Günümüz insanının kendisi hakkındaki hisleri, ekonomi ile inançları arasındaki çatışmadan nasibini almaktadır. İnancın zamanı ve mekanı merhamet güçlerine dayalıyken, ekonominin zamanı ve mekanı saldırganlık güçlerine dayanmaktadır.
Kapitalist ekonominin büyüme hırsının yarattığı küresel-tektipleştirici tüketim kültürü bizleri özellikle metropollerde hız ve hareketin içine iterek yer ve şeylerle bağımızı kopararak dokunma krizine sokmaktadır. Bundan böyle insanı ’’insana’’ karşı duyarsızlaştıran bu kayıtsızlık etiğine karşı meta-ekonominin kontrolsüz büyüme arzusundan vazgeçip kontrollü küçülme tevazusunu göstermemiz gerekmektedir.
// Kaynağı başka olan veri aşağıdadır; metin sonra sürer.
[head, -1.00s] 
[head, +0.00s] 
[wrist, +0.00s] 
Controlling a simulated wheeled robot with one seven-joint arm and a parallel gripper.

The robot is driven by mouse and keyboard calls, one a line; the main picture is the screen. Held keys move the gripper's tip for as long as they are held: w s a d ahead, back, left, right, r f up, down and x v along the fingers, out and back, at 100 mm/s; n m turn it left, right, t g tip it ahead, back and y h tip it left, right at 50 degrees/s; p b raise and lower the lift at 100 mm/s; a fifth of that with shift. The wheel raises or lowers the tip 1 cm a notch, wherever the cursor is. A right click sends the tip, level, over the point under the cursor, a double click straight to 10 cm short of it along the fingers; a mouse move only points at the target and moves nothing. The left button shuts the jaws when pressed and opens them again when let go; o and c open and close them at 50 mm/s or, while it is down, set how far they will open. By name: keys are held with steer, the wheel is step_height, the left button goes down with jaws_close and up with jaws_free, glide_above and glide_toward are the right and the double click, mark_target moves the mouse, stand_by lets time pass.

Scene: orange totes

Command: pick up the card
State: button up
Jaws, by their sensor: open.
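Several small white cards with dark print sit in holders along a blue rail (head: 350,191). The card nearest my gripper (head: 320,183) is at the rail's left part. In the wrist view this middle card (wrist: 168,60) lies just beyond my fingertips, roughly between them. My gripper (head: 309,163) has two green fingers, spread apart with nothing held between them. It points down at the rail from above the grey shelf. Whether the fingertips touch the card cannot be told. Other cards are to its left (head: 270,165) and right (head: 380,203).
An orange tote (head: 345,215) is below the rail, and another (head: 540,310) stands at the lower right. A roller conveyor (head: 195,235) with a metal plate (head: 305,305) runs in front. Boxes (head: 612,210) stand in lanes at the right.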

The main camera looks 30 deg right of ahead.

Bu bize yer ve şey hissini yeniden inşa etmek için hız ve hareketi kısıtlayıp insanın ’’insana’’ temasını sağlayarak güncel diyalog formları oluşturma fırsatı sunabilir.
Merkez (metropol) dışı ilişkiler bizlere yeni diyalog formları geliştirmek için bir deneyim alanı sunabilir. Merkez dışı konumuyla Sinop, bastığımız ‘’toprağı’’ çok az hissederek bir adımda geçmek yerine, dokunarak edinmenin güveni içerisinde yer ve şeylerin etkin bir anımsamasının deneyimine fırsat tanımaktadır.
R.Sennett’in ifadesinden yola çıkarak İnsan “insana’’ yaklaştıkça başka türlü anlamsız ya da sadece rastlantısal gibi görülebilecek olayların anlamı netleşecektir.
Sanatçıların üretim sürecinde kendilerini nasıl konumlandırdıklarını, inançların, tutumların, sınırların ve yargıların nasıl rol oynadığını ve değişime uğradığını ifadelendirmesi istenmektedir.